Where the gap lives: Attribution, Settlement, and Verification — three domains where data is either broken, delayed, or nonexistent. This is the Web3 opportunity.
Decisions Data Drives
| Decision | Data Required | Entity | Current Quality | Impact of Bad Data |
|---|---|---|---|---|
| Where to spend | Channel ROAS, incrementality | Campaign | Medium | Budget allocated to wrong channels |
| Who to target | Audience segments, lookalikes | Identity | Declining | Wasted impressions on wrong people |
| What creative to run | A/B test results, fatigue signals | Creative | High | Low CTR, creative burnout |
| When to stop | Frequency caps, diminishing returns | Impression | Medium | Ad fatigue, negative brand impact |
| What actually worked | Multi-touch attribution, lift testing | Conversion | Low | Wrong channel gets credit |
| How much to pay | Verified delivery, fraud detection | Settlement | Low | Paying for bot traffic |
The bottom two rows — attribution and settlement — have the lowest data quality and the highest financial impact. That's not a coincidence. It's a business model.
Context
- Advertising Industry — The FACT hub
- Advertising Principles — The five immutable truths
- Naming Standards — Taxonomy, nomenclature, ontology
- Data Footprint — The commissioning instrument
- Knowledge Schema — Schemas influence attention
- First Principles — Nomenclature is the first principle
Links
- IAB Tech Lab — OpenRTB — The industry's data standard for real-time bidding
- ads.txt — Authorized digital sellers standard
- VAST Standard — Video ad serving template
- Antonio García Martínez — Chaos Monkeys — Inside Facebook's ad machine
Questions
If whoever names the entities owns the ontology, and whoever owns the ontology controls value flow — what happens when users rename "tracking" to "my data"?

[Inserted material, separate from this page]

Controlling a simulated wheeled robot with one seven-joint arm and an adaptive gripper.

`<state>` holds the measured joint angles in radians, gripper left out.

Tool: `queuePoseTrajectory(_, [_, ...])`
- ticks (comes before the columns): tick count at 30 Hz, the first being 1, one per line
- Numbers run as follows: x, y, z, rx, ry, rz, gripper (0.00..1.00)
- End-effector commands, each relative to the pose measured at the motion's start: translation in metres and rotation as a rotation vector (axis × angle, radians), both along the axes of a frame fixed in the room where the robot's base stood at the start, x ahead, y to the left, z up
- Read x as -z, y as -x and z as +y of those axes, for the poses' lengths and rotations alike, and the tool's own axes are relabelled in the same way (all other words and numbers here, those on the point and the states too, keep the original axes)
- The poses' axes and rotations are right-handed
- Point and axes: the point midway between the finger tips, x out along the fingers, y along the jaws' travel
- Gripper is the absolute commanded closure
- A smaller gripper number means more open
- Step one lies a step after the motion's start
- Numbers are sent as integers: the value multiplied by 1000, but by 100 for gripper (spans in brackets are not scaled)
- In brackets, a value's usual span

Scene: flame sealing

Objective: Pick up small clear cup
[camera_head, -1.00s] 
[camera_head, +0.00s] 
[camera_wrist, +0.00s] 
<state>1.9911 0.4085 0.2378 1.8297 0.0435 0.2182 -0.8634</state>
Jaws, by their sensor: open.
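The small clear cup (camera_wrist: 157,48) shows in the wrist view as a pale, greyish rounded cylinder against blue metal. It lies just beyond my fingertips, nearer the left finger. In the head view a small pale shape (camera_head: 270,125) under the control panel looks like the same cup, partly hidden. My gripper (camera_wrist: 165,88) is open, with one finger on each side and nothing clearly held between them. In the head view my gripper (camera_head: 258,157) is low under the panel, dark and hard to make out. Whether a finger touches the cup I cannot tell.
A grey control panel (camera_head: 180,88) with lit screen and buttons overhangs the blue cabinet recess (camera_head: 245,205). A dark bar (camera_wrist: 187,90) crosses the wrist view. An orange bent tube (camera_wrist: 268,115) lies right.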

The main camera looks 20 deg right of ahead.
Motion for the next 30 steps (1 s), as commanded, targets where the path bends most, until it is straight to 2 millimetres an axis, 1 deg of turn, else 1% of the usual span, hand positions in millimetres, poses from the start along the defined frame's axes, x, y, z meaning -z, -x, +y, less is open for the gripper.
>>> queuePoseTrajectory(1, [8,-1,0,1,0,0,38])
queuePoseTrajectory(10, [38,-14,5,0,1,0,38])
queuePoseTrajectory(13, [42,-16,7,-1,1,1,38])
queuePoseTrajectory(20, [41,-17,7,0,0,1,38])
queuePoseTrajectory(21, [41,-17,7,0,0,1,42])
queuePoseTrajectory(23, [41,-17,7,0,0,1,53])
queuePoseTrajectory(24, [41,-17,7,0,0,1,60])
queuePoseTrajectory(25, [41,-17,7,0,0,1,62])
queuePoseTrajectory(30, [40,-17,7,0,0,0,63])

- Which row in the data footprint table would you fix first — and does your answer reveal whether you're an advertiser, publisher, or platform?
- When Attribution has "None" for feedback loop, what compounds instead of learning?
- If Settlement moved from 30-90 days to sub-second, which intermediaries exist only because of the delay?
- What would the naming system look like if users designed it instead of platforms?